Faizal joined Mashreq bank as a programmer in 1994, he handled several assignments including taking care of the contact centre, card portfolio and CRM. In 2006 he joined Dubai Bank as a CIO reporting to the bank’s CEO. During that time the bank was undergoing a transformation from a conventional bank to an Islamic bank. Mr Eledath enjoys non-fiction books, sports, movies and travel.
CIO2CIO: Your company is in banking, how does that impact your work, how involved are you in the business itself? Faizal: Our mission in IT is to become a key enabler to the business strategy by providing a high quality IT environment. That has been our guiding principle all along and we have been blessed in that the business has recognized the importance of IT. For the last three years, IT has been seen as strength for the bank. That is because we are living up to our mission of being a key enabler.

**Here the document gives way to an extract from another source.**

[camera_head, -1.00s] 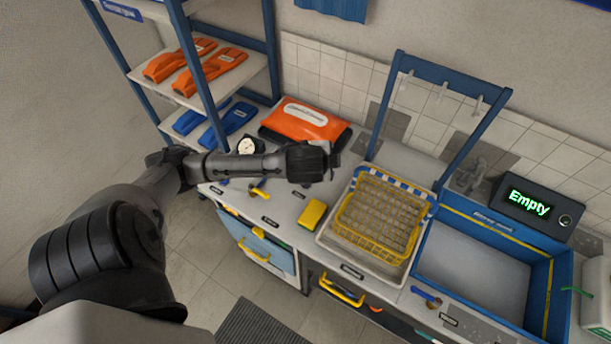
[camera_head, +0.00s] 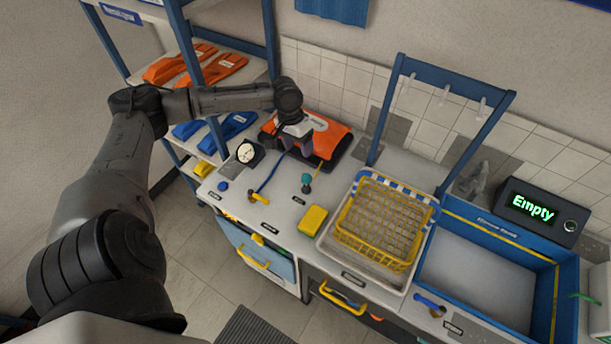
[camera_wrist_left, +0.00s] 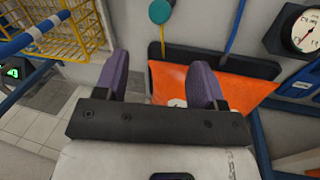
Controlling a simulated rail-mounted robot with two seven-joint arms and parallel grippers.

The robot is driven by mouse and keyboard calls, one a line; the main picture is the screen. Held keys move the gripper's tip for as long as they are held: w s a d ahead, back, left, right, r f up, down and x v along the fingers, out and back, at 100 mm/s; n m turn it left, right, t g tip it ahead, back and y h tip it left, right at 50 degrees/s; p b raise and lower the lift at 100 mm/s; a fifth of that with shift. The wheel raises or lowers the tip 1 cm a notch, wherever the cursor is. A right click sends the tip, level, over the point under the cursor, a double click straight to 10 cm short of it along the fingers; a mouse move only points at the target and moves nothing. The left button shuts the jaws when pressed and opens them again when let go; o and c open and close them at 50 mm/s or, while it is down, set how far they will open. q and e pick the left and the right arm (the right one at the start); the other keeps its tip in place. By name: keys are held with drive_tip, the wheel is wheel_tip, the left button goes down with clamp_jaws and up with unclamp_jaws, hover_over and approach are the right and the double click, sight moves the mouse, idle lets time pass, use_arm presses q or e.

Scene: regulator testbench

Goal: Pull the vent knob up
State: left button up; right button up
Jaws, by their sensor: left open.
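A round teal knob (camera_head: 306,179) stands on a yellow stem at the middle of the counter; it also shows at the top of the left wrist view (camera_wrist_left: 160,11). A low round blue knob (camera_head: 223,185) sits near the counter's left front. I cannot tell from the labels which one is the vent knob. My left gripper (camera_head: 299,146) is over the orange pouch, behind the teal knob and apart from it. Its purple fingers stand wide open and empty in the left wrist view (camera_wrist_left: 158,70). My right gripper is not in view.
The orange pouch (camera_head: 329,136) lies at the back on a dark tray. A white-faced gauge (camera_head: 247,152) and a blue hose (camera_head: 270,176) are left of the teal knob. A yellow sponge (camera_head: 313,219) and yellow wire basket (camera_head: 380,222) stand to the right. Shelving rises at the left.

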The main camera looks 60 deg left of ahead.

The key challenge in the early part of my career with Dubai Bank was the migration into Islamic banking. We had to complete the migration in six months. Beyond that the challenge was around deploying internet banking, the call center and modernizing the infrastructure. Within the banking sector, technology is fully embedded in the business, that means technology is very critical element in enabling any business imitative, be it a new product introduction, or analyzing and segmenting customers. The tricky bit is how you use IT in order to differentiate your bank in the eyes of the customers.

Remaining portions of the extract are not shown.